** BEGIN Source material **

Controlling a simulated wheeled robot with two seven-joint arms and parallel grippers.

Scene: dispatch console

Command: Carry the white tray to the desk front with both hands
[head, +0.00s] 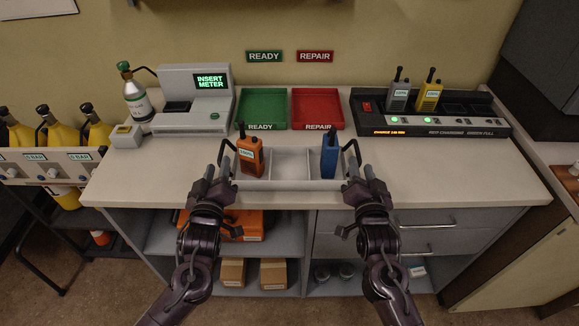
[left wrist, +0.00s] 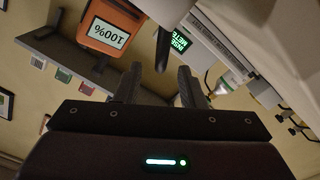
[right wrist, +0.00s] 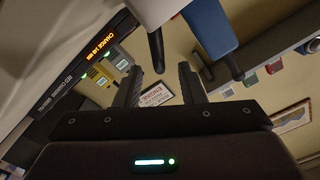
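The white tray (head: 290,184) lies at the front of the desk, with compartments and a dark handle at each end. An orange radio (head: 250,155) stands in its left compartment and a blue radio (head: 329,156) in its right one; the middle one is empty. My left gripper (head: 211,178) is open at the left handle (head: 227,152); this handle (left wrist: 161,48) lies in line with the finger gap. My right gripper (head: 364,176) is open at the right handle (head: 351,151), which is likewise lined up in the right wrist view (right wrist: 156,50). Contact is not visible.
Behind the tray are a green READY bin (head: 262,108), a red REPAIR bin (head: 317,108), a meter station (head: 195,100) and a charger (head: 430,118) with two radios. A gas bottle (head: 136,100) stands at left. Bare desk lies on both sides of the tray.

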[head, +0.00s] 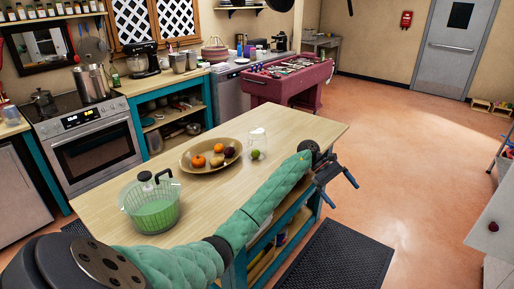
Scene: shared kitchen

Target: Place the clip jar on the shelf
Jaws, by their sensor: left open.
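A clear glass jar (258,139), which looks like the clip jar, stands upright on the wooden top of the kitchen island (313,128), just right of a fruit bowl. A small green item shows at its base; I cannot tell if it is inside or behind. My left gripper (345,195) is open and empty, past the island's right edge, apart from the jar. Shelves show under the teal counter (180,106), under the island top (283,236) and on the back wall (240,8). I cannot tell which is meant. My right gripper is out of view.
A brown bowl of fruit (188,160) and a green salad spinner (153,208) stand on the island. My left arm crosses above its front edge. A dark mat (335,262) lies beside it. The floor to the right is open, up to a pale cabinet (490,240).

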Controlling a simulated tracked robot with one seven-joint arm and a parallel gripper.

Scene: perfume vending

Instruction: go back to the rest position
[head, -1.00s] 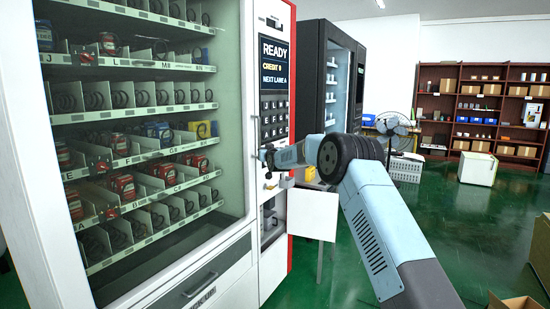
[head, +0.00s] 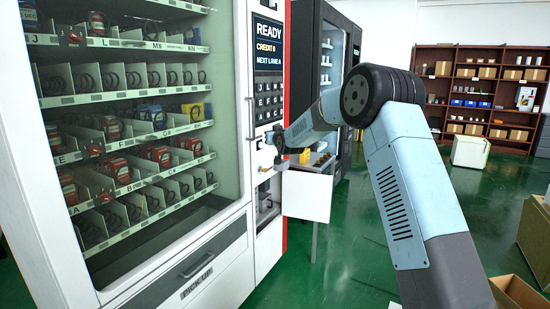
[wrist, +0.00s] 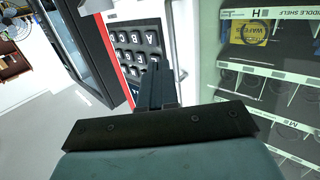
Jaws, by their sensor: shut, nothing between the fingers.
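My gripper (head: 279,141) is in front of the vending machine's control column, just below the keypad (head: 268,101). In the wrist view its fingers (wrist: 158,88) are together with nothing between them, and the keypad (wrist: 138,48) shows behind them. The vending machine (head: 225,120) is white with a glass front, and its display reads READY, CREDIT 0 and NEXT LANE A. A white panel (head: 307,197) stands below my gripper, with small items on a ledge behind it. I cannot tell from the head view how far my fingertips are from the machine.
A second, dark vending machine (head: 330,60) stands behind my arm. A brown shelf (head: 490,65) with boxes is at the back right. Cardboard boxes (head: 520,292) lie at the lower right. The green floor (head: 350,265) between them is open.

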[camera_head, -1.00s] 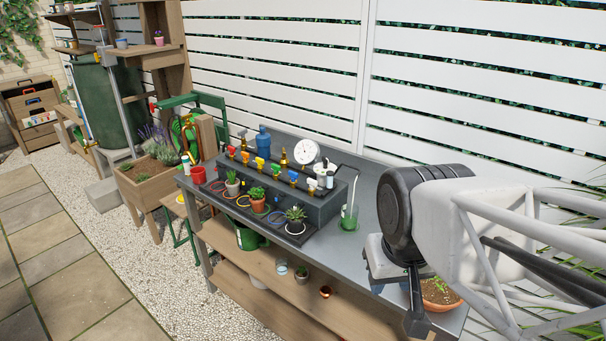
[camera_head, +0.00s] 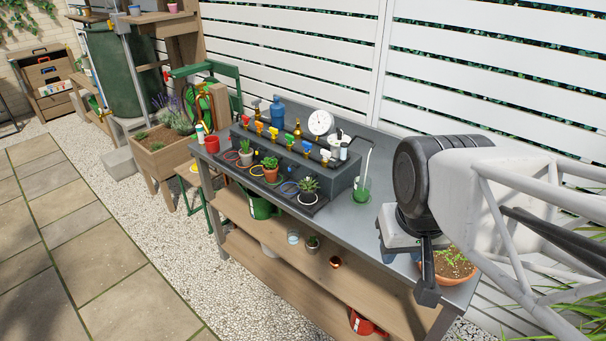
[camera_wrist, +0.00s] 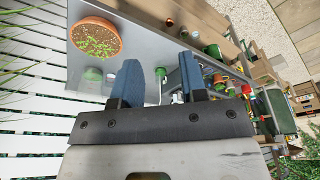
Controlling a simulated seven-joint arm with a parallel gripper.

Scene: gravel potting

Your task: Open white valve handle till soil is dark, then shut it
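The white valve handle (camera_head: 325,154) is at the right end of the row of coloured handles on the dark manifold block (camera_head: 330,176), on the grey bench. Pots stand in front of the block: a small plant (camera_head: 246,154), a terracotta pot (camera_head: 270,173) and a succulent (camera_head: 308,187). Their soil is too small to judge. My gripper (camera_head: 427,292) is right of the block, over the bench's right part, apart from the handle. In the wrist view my gripper (camera_wrist: 159,64) has its two blue fingers apart with nothing between them. The white handle cannot be made out there.
A wide terracotta bowl of seedlings (camera_head: 452,265) stands beside my gripper; it also shows in the wrist view (camera_wrist: 96,38). A green cup with a tube (camera_head: 360,193) stands between block and gripper. A round gauge (camera_head: 320,122) and blue bottle (camera_head: 277,111) rise behind the manifold.

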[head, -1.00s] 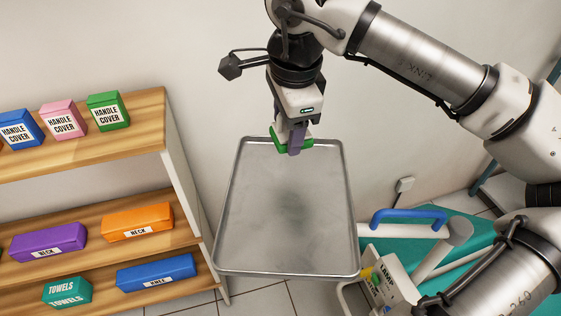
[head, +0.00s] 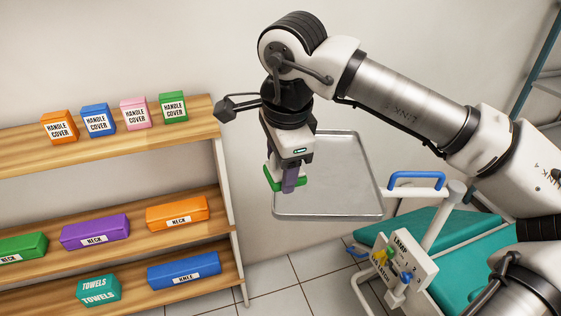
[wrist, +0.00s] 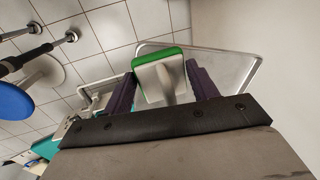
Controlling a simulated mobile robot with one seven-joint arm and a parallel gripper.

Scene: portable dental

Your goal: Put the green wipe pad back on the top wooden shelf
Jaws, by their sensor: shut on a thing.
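My gripper (head: 288,180) is shut on the green wipe pad (head: 272,180), a green block with a pale grey-white part on it. In the wrist view the pad (wrist: 161,60) sits between the two purple fingers of my gripper (wrist: 163,82). In the head view my gripper holds it in the air, in front of the left part of the metal tray and to the right of the shelf unit. The top wooden shelf (head: 60,143) is at the left, with its right end near my gripper. Part of the pad is hidden behind a finger.
Orange, blue, pink and green handle cover boxes (head: 134,113) stand on the top shelf. Bare wood shows along its front and at its right end. Lower shelves hold neck, towels and knee boxes. The metal tray (head: 345,205) is empty. A lamp control box (head: 403,260) stands lower right.

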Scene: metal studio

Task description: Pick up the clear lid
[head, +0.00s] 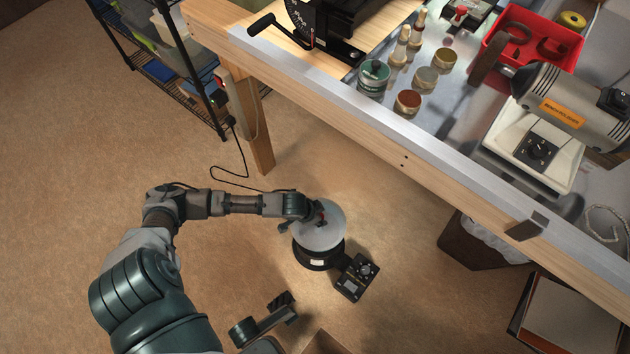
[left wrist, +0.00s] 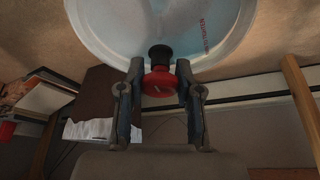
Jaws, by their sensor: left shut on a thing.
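The clear lid (head: 322,234) is a round, pale, see-through disc in the head view, over a black round base (head: 318,257) on the floor. My left gripper (head: 318,214) is at the top of the lid, shut on its red knob. In the left wrist view the two fingers of my left gripper (left wrist: 160,88) stand on either side of the red and black knob (left wrist: 160,78), and the lid (left wrist: 110,30) fills the top, with red print on it. I cannot tell whether the lid touches the base.
A control box with a dial (head: 355,278) is beside the base. A workbench (head: 400,135) with jars, a red tray (head: 540,42) and a grey machine (head: 565,95) crosses the upper right. A wire shelf (head: 165,70) stands upper left. A bin (head: 470,245) is under the bench. Floor at left is clear.

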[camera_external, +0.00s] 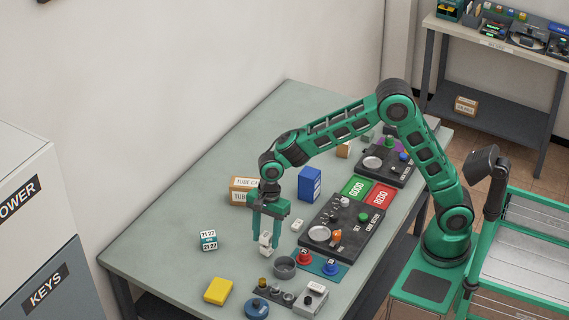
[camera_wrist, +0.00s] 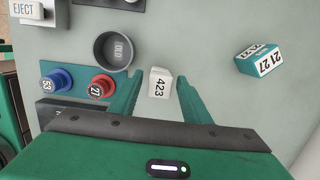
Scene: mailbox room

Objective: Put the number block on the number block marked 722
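A small white number block marked 423 (camera_wrist: 159,88) lies between the two green fingers of my gripper (camera_wrist: 160,84) in the wrist view. The fingers appear spread, with a gap beside the block on the left. In the outside view my gripper (camera_external: 266,236) points down over the table, with white block shapes (camera_external: 265,249) at its fingertips. I cannot tell whether these are one block or two stacked. No marking 722 is legible in either view. Another small white block (camera_external: 297,226) lies to the right of my gripper; its marking is too small to read.
A teal and white block marked 21 27 (camera_wrist: 260,60) stands apart on the table (camera_external: 165,235). A yellow block (camera_external: 218,291) lies toward the front. The left table area is clear.

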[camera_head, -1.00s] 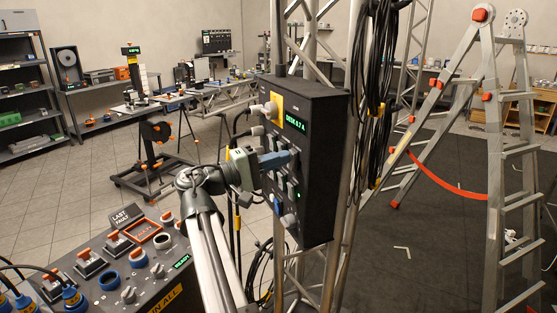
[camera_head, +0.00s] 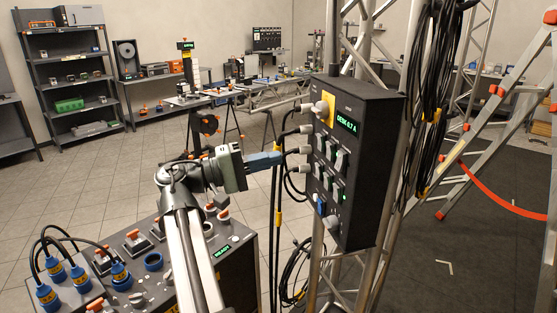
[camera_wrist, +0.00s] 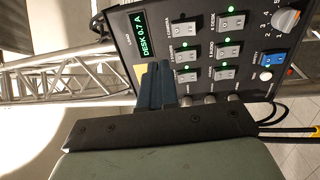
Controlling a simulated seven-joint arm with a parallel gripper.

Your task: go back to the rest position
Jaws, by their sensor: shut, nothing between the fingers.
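My gripper (camera_head: 268,160) is shut and empty. Its blue fingers point right toward the black power box (camera_head: 372,190) on the truss, with a visible gap left of the box's face in the head view. In the wrist view, the shut fingers (camera_wrist: 157,82) stand in front of the box's switch panel (camera_wrist: 205,55) and hide part of its left side. The box shows rows of rocker switches with green lights, a blue switch (camera_wrist: 268,60), a grey knob (camera_wrist: 286,20) and a green DESK readout (camera_wrist: 143,34).
A dark console (camera_head: 235,275) with buttons and blue cable plugs (camera_head: 55,270) stands below my arm. Black cables (camera_head: 275,215) hang between gripper and box. The truss (camera_head: 400,185) carries the box and coiled cables (camera_head: 435,90). A ladder (camera_head: 515,110) stands at right. Floor at left is open.

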** END Source material **

Begin at the line containing "Scene: mailbox room", end at the line containing "Your task: go back to the rest position", and copy those lines word for word, both included. Skip pictures.

Task output
Scene: mailbox room

Objective: Put the number block on the number block marked 722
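A small white number block marked 423 (camera_wrist: 159,88) lies between the two green fingers of my gripper (camera_wrist: 160,84) in the wrist view. The fingers appear spread, with a gap beside the block on the left. In the outside view my gripper (camera_external: 266,236) points down over the table, with white block shapes (camera_external: 265,249) at its fingertips. I cannot tell whether these are one block or two stacked. No marking 722 is legible in either view. Another small white block (camera_external: 297,226) lies to the right of my gripper; its marking is too small to read.
A teal and white block marked 21 27 (camera_wrist: 260,60) stands apart on the table (camera_external: 165,235). A yellow block (camera_external: 218,291) lies toward the front. The left table area is clear.

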[camera_head, -1.00s] 
[camera_head, +0.00s] 
[camera_wrist, +0.00s] 
Controlling a simulated seven-joint arm with a parallel gripper.

Your task: go back to the rest position

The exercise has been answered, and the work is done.